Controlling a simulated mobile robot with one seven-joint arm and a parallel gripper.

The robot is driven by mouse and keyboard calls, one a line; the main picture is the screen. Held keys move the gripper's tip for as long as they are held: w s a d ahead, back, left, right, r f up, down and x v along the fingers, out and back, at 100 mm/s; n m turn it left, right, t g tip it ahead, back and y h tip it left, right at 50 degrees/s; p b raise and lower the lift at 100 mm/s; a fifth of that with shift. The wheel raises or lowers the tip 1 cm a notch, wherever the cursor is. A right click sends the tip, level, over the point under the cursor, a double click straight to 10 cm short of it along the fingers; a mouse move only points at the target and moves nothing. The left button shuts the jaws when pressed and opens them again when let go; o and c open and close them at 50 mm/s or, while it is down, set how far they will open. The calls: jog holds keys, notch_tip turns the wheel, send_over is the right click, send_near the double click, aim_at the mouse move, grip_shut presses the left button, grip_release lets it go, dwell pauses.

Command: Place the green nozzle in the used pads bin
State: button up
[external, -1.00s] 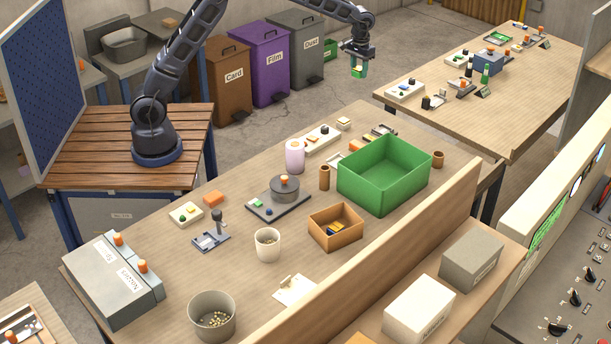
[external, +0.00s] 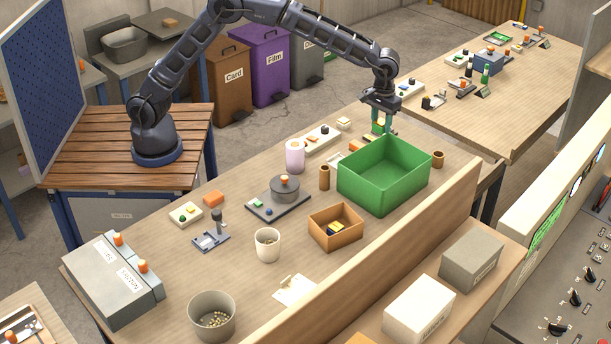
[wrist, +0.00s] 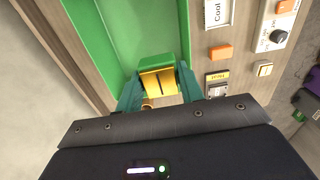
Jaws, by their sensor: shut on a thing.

------

Copy each line from the data above that includes "button".

The robot is driven by mouse and keyboard calls, one a line; the main picture is the screen. Held keys move the gripper's tip for as long as they are held: w s a d ahead, back, left, right, r f up, down and x v along the fingers, out and back, at 100 mm/s; n m turn it left, right, t g tip it ahead, back and y h tip it left, right at 50 degrees/s; p b raise and lower the lift at 100 mm/s; a fifth of that with shift. The wheel raises or lowers the tip 1 cm a notch, wherever the cursor is. A right click sends the tip, level, over the point under the cursor, a double click straight to 10 cm short of it along the fingers; a mouse move only points at the target and moves nothing. The left button shuts the jaws when pressed and opens them again when let go; o and c open and close them at 50 mm/s or, while it is down, set how far they will open. The calls: jog holds keys, notch_tip turns the wheel, send_over is the right click, send_near the double click, aim_at the mouse move, grip_shut presses the left button, grip_release lets it go, dwell pauses.
State: button up

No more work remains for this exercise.